### WHAT YOU HAVE TO DO
Among the entries below, find the lines with "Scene" and copy them.

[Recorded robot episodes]
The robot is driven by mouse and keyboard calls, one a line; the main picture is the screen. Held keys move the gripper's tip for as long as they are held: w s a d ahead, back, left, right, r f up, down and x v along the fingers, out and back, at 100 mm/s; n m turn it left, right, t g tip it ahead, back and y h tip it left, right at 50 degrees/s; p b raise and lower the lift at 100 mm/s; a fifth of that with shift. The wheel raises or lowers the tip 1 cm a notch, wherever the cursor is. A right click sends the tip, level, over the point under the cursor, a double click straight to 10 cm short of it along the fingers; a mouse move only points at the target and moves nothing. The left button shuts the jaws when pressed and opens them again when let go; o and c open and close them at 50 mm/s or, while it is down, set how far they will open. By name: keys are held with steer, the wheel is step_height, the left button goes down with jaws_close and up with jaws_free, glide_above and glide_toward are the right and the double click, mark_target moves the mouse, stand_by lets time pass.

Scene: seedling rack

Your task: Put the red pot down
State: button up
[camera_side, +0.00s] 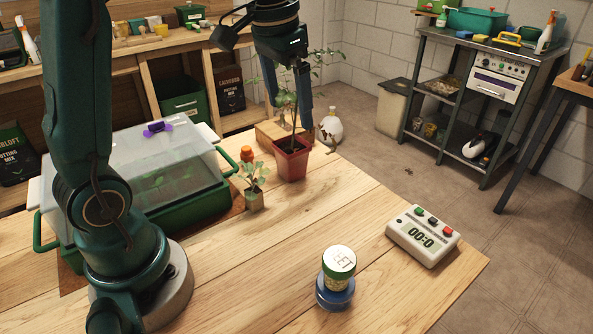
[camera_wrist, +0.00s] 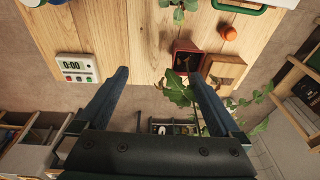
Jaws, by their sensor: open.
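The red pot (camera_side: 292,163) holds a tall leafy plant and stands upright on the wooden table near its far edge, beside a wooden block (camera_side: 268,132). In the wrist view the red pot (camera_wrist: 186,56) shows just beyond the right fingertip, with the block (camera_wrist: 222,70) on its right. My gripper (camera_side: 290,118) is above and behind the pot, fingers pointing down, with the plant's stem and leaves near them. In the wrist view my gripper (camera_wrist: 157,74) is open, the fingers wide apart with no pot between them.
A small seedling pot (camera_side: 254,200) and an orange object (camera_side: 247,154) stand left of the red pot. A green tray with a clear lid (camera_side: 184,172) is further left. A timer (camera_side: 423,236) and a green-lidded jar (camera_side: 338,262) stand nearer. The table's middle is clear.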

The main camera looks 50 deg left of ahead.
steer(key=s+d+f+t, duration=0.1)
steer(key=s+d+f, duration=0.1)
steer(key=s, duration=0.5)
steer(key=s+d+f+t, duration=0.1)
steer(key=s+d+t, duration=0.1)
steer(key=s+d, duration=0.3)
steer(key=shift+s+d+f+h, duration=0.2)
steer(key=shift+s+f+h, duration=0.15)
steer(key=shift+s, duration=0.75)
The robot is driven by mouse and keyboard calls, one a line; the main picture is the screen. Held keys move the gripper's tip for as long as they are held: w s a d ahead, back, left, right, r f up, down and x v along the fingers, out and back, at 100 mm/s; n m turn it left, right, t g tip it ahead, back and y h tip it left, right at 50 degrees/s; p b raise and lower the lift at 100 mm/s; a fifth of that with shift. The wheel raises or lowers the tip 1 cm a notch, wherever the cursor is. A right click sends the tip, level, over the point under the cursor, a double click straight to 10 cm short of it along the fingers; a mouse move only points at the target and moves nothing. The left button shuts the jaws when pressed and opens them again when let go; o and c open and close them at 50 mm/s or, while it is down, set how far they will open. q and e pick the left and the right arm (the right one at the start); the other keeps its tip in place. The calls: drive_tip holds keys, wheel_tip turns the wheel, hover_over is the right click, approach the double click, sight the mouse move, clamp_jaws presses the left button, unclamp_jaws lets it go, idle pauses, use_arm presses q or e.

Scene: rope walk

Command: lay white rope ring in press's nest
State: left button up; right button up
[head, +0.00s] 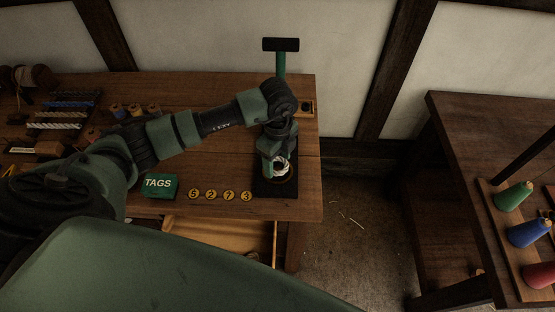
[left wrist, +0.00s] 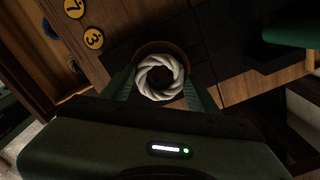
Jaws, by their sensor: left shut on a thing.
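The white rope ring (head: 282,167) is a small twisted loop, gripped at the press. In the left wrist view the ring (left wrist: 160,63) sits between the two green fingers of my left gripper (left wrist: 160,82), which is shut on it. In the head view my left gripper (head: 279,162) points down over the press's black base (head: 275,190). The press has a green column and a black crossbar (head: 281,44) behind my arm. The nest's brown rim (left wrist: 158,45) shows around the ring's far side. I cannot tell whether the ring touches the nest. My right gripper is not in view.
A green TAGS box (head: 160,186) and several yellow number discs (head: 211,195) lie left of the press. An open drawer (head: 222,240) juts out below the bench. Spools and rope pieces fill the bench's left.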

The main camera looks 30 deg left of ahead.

* * *

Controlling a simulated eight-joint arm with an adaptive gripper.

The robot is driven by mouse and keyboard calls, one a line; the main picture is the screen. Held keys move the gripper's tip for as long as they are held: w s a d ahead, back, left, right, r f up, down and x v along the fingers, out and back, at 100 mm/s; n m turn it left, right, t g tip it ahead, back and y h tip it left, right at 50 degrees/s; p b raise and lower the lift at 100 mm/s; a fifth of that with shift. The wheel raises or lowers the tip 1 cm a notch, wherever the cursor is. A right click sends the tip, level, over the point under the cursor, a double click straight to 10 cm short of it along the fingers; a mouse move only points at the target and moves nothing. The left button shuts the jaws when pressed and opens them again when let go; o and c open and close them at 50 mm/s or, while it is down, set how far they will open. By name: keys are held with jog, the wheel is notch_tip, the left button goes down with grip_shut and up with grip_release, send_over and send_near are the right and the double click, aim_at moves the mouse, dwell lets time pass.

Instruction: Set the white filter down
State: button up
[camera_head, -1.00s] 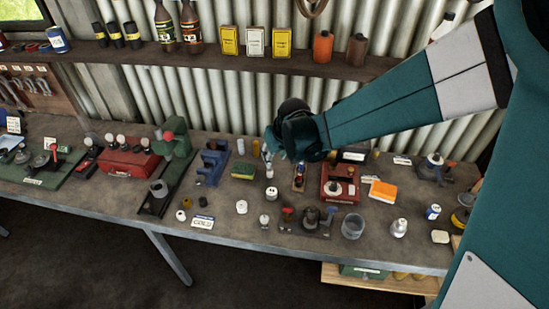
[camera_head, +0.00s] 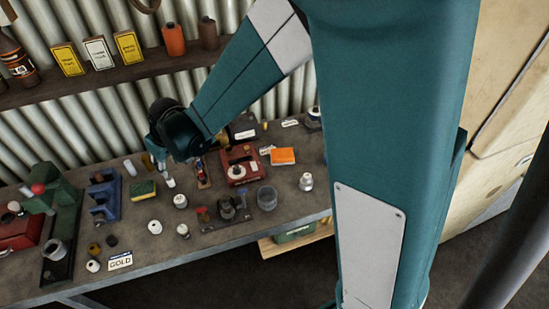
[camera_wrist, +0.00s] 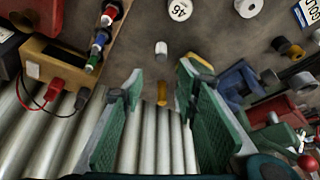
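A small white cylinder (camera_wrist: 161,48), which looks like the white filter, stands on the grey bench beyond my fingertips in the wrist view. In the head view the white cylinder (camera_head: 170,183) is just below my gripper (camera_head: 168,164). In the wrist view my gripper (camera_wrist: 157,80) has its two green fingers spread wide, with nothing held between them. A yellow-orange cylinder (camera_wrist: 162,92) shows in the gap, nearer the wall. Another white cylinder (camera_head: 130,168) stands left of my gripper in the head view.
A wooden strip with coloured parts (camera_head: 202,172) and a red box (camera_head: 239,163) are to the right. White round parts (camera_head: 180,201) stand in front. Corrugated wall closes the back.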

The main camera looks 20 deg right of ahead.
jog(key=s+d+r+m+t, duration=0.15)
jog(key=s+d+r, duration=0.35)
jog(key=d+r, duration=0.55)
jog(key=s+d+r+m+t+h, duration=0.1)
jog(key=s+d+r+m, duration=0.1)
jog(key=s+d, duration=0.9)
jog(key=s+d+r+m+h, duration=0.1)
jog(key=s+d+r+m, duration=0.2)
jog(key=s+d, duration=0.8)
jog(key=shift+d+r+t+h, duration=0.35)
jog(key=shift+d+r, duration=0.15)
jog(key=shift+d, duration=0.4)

...

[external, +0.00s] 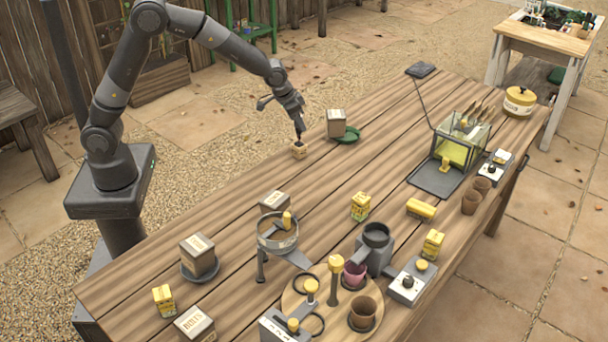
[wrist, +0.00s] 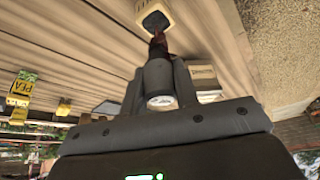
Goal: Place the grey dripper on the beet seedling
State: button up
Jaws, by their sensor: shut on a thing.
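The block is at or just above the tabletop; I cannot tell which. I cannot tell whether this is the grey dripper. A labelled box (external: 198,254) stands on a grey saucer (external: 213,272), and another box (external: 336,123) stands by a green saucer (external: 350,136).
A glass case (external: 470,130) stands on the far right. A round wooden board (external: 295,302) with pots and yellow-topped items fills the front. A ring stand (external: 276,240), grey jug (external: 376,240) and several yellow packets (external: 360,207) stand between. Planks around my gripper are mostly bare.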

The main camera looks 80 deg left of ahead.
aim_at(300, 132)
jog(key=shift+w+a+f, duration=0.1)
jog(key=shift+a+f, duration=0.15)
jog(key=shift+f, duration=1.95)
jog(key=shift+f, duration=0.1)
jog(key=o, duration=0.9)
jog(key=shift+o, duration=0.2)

### REPLY
Scene: seedling rack
Scene: rope walk

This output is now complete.